§ LISTED RECORDS
— BEGIN —

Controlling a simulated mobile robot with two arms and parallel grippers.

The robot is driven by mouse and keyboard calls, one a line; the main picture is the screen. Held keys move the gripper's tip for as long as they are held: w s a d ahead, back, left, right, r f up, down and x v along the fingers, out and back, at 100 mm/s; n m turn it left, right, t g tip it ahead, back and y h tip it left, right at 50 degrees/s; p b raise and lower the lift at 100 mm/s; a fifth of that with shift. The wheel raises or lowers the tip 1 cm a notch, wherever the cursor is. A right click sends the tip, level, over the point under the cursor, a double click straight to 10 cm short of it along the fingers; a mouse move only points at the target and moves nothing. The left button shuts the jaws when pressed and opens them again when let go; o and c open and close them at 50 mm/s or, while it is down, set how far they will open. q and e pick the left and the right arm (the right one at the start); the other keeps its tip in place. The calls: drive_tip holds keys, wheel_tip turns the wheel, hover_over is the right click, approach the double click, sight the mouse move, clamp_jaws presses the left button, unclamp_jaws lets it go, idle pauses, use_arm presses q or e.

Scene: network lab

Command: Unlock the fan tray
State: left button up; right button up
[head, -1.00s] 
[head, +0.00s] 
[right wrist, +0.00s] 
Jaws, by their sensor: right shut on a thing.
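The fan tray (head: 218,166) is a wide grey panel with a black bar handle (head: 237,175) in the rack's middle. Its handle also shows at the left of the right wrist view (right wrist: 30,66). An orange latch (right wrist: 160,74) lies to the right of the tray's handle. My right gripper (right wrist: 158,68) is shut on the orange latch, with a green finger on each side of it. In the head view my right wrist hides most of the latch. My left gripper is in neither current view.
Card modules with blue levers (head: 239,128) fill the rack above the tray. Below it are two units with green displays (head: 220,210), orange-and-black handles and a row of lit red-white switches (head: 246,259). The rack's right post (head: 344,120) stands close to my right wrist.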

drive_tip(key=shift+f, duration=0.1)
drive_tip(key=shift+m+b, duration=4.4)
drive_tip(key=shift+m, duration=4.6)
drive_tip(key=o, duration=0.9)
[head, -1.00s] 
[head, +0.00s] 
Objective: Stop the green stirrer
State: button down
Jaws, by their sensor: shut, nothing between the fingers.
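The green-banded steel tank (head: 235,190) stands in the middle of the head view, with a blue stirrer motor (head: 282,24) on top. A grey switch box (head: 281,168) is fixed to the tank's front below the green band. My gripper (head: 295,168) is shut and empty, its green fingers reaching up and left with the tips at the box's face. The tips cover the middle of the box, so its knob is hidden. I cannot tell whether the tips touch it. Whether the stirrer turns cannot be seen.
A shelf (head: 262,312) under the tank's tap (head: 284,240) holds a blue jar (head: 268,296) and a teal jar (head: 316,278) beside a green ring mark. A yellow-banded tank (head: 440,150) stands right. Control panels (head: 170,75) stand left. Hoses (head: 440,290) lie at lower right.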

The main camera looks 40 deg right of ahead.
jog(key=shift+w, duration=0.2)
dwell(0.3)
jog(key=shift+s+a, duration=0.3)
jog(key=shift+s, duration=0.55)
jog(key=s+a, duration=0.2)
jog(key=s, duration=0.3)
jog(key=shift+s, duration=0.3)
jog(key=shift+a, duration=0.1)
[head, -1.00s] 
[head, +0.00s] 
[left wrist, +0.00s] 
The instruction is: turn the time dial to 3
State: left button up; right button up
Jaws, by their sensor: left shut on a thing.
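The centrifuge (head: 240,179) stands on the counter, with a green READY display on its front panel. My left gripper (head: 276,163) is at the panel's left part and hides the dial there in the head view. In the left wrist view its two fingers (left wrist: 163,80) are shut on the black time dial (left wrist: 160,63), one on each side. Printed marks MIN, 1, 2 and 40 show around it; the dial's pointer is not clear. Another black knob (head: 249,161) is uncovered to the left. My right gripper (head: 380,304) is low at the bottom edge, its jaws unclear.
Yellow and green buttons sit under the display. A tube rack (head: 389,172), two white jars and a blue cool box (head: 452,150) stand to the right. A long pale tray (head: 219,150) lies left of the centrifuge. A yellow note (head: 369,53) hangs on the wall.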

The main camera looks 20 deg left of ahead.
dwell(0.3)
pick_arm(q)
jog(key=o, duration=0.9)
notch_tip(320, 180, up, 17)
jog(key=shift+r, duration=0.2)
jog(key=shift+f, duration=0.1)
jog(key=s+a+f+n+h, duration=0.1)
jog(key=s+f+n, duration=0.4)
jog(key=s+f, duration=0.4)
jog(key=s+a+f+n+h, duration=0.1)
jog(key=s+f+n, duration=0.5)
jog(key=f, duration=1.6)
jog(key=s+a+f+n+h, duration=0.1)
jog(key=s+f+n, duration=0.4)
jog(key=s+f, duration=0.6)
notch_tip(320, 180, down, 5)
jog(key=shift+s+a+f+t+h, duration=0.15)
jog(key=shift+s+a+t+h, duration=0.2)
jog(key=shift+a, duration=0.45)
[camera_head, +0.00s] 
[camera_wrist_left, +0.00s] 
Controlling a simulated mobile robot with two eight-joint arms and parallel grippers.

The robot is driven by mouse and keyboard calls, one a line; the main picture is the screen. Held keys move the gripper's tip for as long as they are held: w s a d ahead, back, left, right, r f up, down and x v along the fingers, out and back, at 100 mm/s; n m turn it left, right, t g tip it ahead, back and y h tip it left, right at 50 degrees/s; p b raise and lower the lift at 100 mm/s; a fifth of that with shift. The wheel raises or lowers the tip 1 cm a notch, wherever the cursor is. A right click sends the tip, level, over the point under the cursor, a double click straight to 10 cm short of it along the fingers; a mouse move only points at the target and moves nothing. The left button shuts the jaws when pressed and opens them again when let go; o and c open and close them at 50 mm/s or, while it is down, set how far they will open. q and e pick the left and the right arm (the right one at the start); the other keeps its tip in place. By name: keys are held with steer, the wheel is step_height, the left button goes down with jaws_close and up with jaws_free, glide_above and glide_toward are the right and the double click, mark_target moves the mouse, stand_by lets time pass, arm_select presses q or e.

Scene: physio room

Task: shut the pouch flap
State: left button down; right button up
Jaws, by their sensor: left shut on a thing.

— END —

Pick out every line with the string "parallel" and copy it.

§ ANSWER TO THE TASK
Controlling a simulated mobile robot with two arms and parallel grippers.
Controlling a simulated mobile robot with two eight-joint arms and parallel grippers.

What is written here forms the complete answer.